Reconciliation, harmony, oneness is at the heart of the gospel. Jesus died for it. According to 2 Corinthians 5:18,
18 All this is from God, who reconciled us to himself through Christ and gave us the ministry of reconciliation:
God not only reconciles us to himself through Christ, but He also gives us the church, his ministry of reconciliation to be carried on. God is making his appeal through us, that we are his ambassadors. God has given us that ministry, that work, to do so it's on us.
We, church, are meant to be the prophetic voice, calling out to the culture, calling out to our world. We are meant to be a gospel-proclaiming reconciliation, ministering people who in all things look to and point others towards Christ because He is the answer for sin and brokenness and all things that divide us, including racism. Christ is the answer. It is in him and through him that true transformation happens in us and through us. Where true peace is ultimately found for us and amongst us. Like we read in Ephesians 2, he himself is our peace. Jesus doesn't just give us a peace, He is our peace. And the kind of peace that Christ brings to us and offers us and himself, it's not the kind of peace where we simply sort of lay down our differences, or we put down the things that divide us and stop fighting with one another. It is the kind of peace that makes us one another.

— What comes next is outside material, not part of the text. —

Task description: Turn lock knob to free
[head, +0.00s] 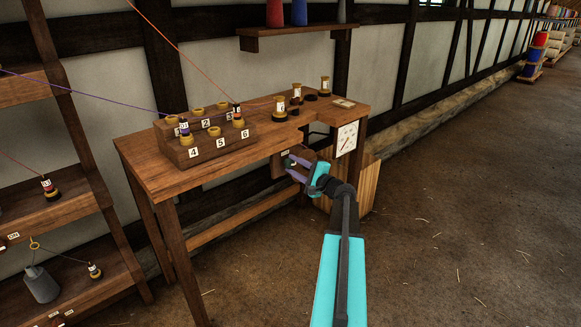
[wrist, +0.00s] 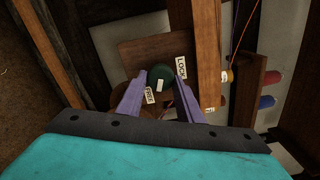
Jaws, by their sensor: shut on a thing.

This is the kind of peace that brings forth the Imago Dei, and an ability by God's spirit to see that and to walk in that, the image of God in every person. Our world, our nation, our cities, our neighborhoods, they're hurting, they're broken. They're divided in so many ways because of sin and the effects of sin. And God's answer, what God says, is the hope in that is Christ in you. That's what Colossians 1 tells us. The hope for the nations, the hope for change, the hope for transformation is Christ in you, church, the hope of glory. That's the invitation of God to us as people. To allow that gospel to be so rooted in us to receive that gospel, and to proclaim that gospel. For that gospel to transform us, and for that gospel through us to transform our world.